* TO DO *
Reproduce exactly and only the lines running from the one with "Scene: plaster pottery" through the one with "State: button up", both end lines included.

* THE RECORDS *
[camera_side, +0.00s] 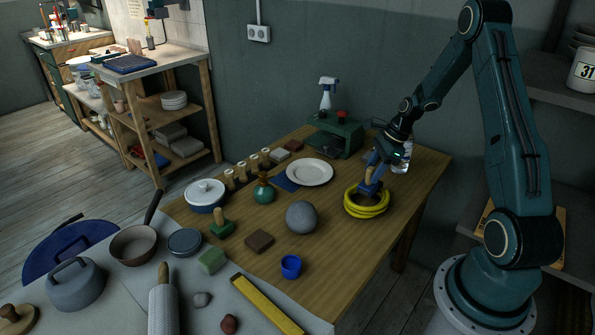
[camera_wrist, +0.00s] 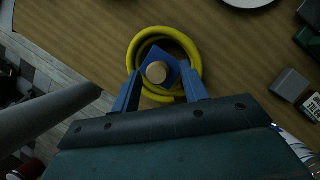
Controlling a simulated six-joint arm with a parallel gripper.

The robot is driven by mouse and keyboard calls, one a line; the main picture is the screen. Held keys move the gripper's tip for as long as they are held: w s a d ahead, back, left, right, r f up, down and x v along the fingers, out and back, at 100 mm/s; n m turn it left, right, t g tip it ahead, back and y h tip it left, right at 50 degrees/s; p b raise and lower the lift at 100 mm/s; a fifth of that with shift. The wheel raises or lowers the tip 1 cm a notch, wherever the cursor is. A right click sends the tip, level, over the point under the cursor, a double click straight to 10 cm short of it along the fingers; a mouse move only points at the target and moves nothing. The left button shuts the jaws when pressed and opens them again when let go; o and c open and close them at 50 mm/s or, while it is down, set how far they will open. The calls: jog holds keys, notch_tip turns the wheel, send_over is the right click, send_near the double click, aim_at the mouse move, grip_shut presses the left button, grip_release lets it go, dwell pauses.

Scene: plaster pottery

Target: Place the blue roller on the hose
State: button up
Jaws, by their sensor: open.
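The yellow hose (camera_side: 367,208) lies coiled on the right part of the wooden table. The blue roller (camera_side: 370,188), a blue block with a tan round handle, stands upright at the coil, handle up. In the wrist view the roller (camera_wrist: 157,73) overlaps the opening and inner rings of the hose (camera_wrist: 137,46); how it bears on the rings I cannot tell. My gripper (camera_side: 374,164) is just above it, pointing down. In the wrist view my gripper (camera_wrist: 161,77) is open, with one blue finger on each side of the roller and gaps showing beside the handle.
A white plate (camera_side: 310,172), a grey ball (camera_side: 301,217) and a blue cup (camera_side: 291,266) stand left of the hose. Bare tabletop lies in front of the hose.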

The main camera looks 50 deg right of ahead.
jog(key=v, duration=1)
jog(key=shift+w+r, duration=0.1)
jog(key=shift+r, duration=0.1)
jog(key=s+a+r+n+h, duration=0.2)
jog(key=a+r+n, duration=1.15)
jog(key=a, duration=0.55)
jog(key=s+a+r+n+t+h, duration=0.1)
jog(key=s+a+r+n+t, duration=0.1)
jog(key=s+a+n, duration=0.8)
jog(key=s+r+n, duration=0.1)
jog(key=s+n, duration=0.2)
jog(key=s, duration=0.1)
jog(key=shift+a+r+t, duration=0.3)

* * *

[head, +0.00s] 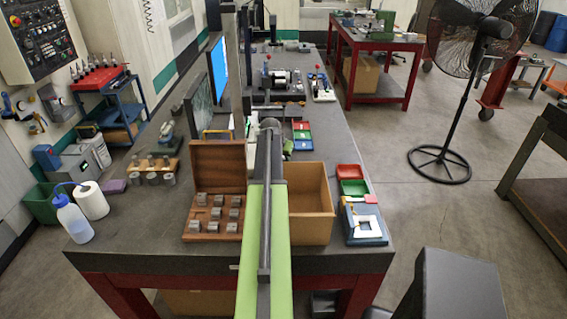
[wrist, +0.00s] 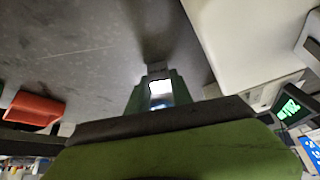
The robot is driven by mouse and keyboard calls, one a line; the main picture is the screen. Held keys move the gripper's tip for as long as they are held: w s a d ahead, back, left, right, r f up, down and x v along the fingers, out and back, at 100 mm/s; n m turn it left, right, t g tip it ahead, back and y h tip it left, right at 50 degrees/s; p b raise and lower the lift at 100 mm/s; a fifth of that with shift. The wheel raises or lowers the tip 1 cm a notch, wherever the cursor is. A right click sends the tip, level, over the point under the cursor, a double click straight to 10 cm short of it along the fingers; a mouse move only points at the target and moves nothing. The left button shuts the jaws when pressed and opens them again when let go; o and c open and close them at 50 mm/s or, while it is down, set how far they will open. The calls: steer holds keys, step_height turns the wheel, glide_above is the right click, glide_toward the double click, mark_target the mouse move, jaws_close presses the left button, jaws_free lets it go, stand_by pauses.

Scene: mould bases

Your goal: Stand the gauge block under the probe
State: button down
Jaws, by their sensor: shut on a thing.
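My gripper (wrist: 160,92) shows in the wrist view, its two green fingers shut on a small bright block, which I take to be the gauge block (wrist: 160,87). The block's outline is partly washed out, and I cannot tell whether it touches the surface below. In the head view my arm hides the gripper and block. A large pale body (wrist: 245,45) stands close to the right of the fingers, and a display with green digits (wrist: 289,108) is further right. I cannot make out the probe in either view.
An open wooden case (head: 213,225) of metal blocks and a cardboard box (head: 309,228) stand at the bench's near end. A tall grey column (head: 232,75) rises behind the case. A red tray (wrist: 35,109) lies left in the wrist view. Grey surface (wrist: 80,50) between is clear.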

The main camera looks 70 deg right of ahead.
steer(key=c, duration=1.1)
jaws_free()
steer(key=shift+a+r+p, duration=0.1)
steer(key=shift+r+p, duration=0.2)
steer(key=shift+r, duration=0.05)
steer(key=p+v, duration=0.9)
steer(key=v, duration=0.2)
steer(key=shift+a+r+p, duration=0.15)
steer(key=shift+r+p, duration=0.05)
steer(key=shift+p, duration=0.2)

* FINISHED ANSWER *
Scene: plaster pottery

Target: Place the blue roller on the hose
State: button up

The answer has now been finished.